What you will do | Scan the entries below and count the lines holding the string "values". Supply only the number.
## Begin Available data
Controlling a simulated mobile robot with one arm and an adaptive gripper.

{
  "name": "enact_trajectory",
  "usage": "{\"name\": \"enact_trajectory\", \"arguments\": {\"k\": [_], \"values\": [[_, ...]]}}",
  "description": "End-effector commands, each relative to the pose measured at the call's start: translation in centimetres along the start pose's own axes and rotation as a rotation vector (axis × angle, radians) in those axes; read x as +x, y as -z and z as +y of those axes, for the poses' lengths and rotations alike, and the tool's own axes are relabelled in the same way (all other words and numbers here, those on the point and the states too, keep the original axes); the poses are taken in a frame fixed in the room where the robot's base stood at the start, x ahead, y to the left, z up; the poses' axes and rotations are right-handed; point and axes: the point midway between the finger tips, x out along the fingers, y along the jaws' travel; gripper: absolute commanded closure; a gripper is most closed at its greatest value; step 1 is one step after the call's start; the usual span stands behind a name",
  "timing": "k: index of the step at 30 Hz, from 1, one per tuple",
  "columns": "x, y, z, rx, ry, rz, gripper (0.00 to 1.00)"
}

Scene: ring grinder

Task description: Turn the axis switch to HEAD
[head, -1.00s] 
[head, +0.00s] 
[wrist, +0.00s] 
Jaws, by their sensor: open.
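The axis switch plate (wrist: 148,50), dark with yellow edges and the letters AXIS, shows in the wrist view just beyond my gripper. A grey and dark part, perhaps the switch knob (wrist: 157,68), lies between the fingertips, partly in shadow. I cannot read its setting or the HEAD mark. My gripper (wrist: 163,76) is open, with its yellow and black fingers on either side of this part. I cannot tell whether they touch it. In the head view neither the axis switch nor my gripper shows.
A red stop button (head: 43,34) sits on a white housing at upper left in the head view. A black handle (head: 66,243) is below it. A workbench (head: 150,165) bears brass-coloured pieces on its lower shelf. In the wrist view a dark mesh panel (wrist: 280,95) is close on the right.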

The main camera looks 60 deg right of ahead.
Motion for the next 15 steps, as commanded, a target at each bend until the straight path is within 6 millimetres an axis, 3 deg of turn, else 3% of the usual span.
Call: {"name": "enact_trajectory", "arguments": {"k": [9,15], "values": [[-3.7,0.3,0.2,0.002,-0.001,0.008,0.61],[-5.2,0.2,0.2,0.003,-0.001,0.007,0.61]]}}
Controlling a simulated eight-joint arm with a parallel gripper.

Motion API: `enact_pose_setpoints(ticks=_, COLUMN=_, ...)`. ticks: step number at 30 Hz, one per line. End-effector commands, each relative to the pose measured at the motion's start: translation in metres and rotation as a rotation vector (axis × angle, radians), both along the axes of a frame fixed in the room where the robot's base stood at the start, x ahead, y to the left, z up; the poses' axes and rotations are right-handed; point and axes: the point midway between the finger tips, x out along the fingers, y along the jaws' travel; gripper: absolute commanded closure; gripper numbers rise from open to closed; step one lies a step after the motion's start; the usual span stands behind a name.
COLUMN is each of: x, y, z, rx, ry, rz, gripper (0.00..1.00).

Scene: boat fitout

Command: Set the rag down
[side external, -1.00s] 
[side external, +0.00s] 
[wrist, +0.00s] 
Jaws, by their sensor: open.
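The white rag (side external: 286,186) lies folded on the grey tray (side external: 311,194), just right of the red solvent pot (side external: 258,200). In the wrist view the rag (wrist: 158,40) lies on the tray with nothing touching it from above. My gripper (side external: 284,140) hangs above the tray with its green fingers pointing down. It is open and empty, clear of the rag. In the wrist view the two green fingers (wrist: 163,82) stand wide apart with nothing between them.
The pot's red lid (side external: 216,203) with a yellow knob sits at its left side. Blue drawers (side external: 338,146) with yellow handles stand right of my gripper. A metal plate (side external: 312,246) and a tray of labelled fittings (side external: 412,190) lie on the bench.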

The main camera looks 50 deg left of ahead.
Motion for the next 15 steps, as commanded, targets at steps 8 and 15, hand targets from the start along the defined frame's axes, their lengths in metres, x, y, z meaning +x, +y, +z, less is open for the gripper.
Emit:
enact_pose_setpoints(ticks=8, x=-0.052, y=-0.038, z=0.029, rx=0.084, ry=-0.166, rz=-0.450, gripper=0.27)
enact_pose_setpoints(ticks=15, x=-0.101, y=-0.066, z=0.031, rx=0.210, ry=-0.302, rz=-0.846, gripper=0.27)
## End Available data
Exercise response | 2